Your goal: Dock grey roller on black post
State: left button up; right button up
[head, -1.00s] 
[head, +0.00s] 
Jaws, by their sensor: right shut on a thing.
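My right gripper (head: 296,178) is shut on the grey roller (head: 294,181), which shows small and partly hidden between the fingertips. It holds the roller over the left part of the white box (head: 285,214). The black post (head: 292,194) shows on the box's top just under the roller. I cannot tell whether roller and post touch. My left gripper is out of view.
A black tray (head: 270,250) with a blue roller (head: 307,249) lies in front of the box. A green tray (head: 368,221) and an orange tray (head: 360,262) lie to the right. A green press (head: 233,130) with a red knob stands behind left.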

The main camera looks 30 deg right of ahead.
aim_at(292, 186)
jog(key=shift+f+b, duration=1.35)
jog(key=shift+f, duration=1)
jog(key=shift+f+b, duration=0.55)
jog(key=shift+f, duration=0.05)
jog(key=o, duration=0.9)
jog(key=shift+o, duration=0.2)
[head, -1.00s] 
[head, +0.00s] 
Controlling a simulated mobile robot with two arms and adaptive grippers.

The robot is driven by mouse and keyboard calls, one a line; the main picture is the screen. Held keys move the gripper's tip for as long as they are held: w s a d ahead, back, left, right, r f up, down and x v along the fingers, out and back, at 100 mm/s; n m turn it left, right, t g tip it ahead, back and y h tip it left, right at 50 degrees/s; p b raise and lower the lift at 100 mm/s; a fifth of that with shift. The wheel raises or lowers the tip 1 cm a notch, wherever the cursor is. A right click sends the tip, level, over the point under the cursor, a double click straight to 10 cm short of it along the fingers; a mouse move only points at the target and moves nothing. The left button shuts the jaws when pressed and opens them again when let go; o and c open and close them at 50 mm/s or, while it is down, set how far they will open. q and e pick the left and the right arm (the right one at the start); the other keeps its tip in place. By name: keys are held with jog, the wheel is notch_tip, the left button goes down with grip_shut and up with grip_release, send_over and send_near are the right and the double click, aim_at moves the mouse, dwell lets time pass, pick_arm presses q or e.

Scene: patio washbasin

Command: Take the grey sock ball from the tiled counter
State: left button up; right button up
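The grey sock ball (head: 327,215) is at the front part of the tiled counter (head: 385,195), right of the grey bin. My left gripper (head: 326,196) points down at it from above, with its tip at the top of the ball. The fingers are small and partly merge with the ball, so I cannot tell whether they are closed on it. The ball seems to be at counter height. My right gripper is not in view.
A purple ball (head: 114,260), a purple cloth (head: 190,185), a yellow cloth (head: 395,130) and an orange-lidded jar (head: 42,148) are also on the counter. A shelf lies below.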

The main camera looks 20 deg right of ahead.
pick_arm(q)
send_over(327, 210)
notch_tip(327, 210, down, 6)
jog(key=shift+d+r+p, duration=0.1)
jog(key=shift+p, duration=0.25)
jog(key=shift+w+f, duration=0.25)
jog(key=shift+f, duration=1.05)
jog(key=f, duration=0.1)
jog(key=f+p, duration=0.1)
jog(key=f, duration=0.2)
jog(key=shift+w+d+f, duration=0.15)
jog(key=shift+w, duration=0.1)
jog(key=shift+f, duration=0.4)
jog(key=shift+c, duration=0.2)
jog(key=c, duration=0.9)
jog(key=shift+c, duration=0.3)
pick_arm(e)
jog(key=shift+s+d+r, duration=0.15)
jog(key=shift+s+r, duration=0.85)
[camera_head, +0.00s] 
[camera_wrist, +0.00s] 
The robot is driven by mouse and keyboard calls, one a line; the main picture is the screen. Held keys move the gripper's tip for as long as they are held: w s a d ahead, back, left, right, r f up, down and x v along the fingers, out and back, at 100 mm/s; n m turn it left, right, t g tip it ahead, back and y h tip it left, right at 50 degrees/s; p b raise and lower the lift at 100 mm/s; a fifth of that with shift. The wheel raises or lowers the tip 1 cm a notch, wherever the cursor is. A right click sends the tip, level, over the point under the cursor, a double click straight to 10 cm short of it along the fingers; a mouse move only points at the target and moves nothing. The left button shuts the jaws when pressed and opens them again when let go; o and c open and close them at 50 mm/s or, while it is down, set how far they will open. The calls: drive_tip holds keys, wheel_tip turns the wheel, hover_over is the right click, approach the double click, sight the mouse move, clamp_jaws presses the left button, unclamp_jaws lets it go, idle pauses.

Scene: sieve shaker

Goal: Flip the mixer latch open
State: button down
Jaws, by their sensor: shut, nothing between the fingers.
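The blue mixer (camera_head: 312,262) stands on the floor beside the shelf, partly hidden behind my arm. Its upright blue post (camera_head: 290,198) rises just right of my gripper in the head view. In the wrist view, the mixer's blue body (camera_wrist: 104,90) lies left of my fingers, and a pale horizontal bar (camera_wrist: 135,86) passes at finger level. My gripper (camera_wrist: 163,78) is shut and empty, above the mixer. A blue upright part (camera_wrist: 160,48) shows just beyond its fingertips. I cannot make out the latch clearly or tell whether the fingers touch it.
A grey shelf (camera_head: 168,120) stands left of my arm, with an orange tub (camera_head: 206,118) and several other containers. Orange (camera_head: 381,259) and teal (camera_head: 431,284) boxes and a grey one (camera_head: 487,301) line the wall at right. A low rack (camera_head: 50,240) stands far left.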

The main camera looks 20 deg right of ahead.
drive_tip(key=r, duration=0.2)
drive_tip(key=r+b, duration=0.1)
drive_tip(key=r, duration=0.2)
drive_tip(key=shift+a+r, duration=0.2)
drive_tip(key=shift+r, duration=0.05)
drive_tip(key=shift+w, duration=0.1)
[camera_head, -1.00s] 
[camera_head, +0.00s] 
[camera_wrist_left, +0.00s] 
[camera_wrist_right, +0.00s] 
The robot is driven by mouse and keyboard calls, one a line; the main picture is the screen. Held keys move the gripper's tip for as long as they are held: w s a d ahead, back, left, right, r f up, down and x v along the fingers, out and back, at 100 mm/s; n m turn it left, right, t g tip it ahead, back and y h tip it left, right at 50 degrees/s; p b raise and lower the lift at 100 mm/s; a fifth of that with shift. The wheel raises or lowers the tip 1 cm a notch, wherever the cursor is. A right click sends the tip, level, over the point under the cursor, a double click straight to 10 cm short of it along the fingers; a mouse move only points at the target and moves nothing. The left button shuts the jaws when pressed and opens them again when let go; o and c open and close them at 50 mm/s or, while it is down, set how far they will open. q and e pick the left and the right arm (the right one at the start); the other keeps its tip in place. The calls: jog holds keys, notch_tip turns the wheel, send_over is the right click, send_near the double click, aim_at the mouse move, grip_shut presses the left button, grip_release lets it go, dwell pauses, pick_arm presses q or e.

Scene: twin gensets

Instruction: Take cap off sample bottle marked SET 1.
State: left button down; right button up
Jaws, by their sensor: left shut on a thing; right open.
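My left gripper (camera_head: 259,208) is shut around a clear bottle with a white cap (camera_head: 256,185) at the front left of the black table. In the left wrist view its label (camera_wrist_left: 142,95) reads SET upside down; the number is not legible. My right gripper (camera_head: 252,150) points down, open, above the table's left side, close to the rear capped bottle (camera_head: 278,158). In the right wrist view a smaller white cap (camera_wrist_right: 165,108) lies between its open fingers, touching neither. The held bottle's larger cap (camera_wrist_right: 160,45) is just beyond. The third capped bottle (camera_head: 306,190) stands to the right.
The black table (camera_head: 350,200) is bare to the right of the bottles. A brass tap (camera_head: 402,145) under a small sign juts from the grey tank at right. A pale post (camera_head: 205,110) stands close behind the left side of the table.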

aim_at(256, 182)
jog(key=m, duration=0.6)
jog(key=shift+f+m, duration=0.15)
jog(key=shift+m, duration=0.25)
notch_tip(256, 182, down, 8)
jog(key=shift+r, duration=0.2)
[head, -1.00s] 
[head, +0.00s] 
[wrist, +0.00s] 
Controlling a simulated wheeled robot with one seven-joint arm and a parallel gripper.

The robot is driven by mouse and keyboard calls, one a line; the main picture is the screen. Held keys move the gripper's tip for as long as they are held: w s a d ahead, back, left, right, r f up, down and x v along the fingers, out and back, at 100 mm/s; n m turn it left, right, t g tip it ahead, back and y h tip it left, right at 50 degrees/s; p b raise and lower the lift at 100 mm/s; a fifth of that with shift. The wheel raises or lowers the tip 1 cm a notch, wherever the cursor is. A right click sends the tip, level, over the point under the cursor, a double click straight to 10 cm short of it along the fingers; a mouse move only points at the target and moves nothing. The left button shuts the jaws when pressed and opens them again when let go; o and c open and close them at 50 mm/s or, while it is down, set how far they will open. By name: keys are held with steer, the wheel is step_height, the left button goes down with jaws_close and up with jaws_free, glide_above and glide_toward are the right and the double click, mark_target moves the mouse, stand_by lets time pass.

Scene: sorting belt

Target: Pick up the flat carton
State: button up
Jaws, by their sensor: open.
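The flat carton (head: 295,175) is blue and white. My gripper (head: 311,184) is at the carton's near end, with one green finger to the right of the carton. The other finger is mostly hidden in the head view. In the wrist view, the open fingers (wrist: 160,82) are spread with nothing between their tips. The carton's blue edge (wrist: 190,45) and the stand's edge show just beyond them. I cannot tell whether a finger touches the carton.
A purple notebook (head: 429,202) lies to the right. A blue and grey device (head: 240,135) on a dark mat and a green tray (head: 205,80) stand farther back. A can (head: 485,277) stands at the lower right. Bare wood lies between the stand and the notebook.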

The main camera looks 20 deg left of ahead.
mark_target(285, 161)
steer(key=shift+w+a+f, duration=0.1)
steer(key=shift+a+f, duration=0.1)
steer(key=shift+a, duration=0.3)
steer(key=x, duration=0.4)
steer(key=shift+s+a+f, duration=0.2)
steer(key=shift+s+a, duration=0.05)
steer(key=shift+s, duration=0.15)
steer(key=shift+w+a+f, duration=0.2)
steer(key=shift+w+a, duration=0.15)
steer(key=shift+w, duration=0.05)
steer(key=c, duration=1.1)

:::::

→ **Written exercise**
Start at the line with "[camera_wrist_left, +0.00s]" and stop after the line with "State: left button down; right button up". Repeat exactly the lines in that range.

→ **Solution to this problem**
[camera_wrist_left, +0.00s] 
[camera_wrist_right, +0.00s] 
The robot is driven by mouse and keyboard calls, one a line; the main picture is the screen. Held keys move the gripper's tip for as long as they are held: w s a d ahead, back, left, right, r f up, down and x v along the fingers, out and back, at 100 mm/s; n m turn it left, right, t g tip it ahead, back and y h tip it left, right at 50 degrees/s; p b raise and lower the lift at 100 mm/s; a fifth of that with shift. The wheel raises or lowers the tip 1 cm a notch, wherever the cursor is. A right click sends the tip, level, over the point under the cursor, a double click straight to 10 cm short of it along the fingers; a mouse move only points at the target and moves nothing. The left button shuts the jaws when pressed and opens them again when let go; o and c open and close them at 50 mm/s or, while it is down, set how far they will open. q and e pick the left and the right arm (the right one at the start); the other keeps its tip in place. The calls: jog holds keys, notch_tip turns the wheel, send_over is the right click, send_near the double click, aim_at the mouse move, grip_shut presses the left button, grip_release lets it go, dwell pauses, pick_arm presses q or e.

Scene: twin gensets

Instruction: Take cap off sample bottle marked SET 1.
State: left button down; right button up

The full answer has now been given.